Directions for this task> Wherever the string "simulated" appears in the listing, copy that line.

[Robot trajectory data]

-*-*-

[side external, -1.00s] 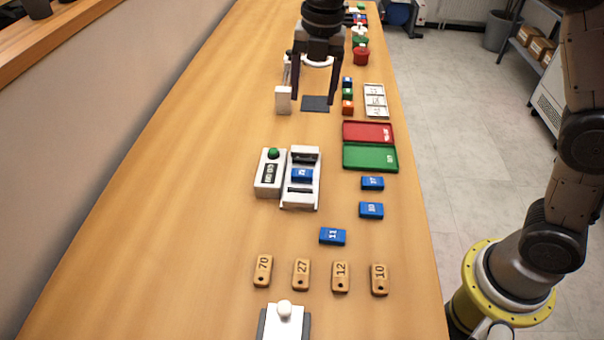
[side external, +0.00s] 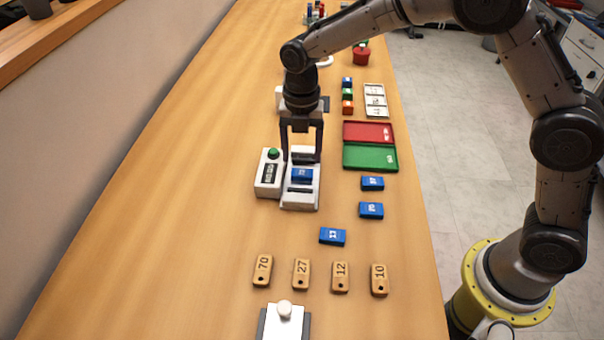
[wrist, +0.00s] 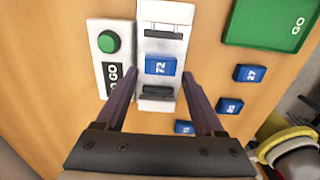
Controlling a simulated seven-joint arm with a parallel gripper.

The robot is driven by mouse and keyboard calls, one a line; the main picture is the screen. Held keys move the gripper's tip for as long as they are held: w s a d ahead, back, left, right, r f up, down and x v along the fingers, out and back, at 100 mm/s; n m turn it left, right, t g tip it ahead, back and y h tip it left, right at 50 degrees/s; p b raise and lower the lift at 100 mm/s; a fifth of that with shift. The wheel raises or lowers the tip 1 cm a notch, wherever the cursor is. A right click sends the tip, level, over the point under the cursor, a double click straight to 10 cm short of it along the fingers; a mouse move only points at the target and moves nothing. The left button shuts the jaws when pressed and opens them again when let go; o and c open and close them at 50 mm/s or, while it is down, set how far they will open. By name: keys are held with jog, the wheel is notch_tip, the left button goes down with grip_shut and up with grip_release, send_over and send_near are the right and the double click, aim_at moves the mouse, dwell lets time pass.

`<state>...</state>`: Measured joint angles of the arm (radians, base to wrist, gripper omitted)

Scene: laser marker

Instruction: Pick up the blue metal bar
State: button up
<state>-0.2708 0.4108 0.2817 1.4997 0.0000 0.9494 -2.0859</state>
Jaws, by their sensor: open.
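A blue metal bar (side external: 302,175) with a white number lies in the white marking device (side external: 299,201). In the wrist view this bar (wrist: 160,66) reads 72 and lies ahead, between the lines of my fingers. My gripper (side external: 302,157) is open and empty, above the device and just behind the bar in the side view. Its fingers (wrist: 160,76) point toward the bar on either side; I cannot tell the exact height gap. Three more blue bars lie loose on the table: one at the front (side external: 332,236), and two (side external: 371,210) (side external: 372,183) to the right.
A white box with a green button (side external: 272,153) stands directly left of the device. Green (side external: 370,168) and red (side external: 368,142) trays lie to the right. Several numbered wooden tags (side external: 301,274) and a white knobbed block (side external: 284,322) are at the front. The left table area is clear.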

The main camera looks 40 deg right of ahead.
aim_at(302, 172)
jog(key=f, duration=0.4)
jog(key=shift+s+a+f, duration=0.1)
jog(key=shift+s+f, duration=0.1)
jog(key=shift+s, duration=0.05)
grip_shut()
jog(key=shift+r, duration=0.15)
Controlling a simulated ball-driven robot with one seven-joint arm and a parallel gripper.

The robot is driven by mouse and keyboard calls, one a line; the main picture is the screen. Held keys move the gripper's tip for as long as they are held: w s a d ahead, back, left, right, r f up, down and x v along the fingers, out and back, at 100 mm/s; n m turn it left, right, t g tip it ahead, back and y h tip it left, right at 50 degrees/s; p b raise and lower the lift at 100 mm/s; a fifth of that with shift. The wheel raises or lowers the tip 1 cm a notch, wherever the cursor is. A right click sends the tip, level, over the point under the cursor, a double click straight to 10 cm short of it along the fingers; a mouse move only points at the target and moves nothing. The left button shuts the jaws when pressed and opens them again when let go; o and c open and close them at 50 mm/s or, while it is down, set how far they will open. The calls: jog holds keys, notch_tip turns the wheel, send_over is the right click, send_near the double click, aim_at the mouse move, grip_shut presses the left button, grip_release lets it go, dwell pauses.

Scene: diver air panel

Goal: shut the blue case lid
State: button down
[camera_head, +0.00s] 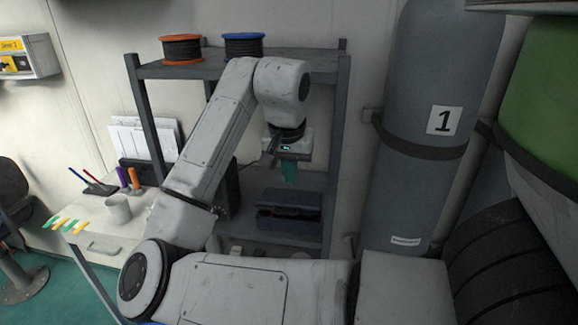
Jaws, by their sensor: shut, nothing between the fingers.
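The dark blue case (290,226) sits on a shelf of the grey rack, right of my forearm. Its lid (292,198) lies over the top of the case, and a dark line shows between lid and body. I cannot tell whether the lid is fully down. My gripper (289,181) points down just above the lid, its teal fingers shut and empty. I cannot tell whether the fingertips touch the lid.
The rack's top shelf (200,68) holds an orange spool (181,49) and a blue spool (244,44). A grey cylinder marked 1 (410,190) stands right of the rack. A desk with a white mug (118,210) and pens is at left.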

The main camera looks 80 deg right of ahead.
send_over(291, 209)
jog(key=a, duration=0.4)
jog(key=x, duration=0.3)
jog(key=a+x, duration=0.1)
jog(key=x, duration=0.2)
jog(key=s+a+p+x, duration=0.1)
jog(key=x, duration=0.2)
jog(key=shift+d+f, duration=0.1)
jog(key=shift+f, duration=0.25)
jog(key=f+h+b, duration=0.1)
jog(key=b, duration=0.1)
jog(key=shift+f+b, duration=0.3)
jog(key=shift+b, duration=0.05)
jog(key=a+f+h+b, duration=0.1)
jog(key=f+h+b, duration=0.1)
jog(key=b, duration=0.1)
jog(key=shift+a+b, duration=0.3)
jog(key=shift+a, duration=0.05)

-*-*-

Answer to this problem>
Controlling a simulated seven-joint arm with a parallel gripper.
Controlling a simulated ball-driven robot with one seven-joint arm and a parallel gripper.

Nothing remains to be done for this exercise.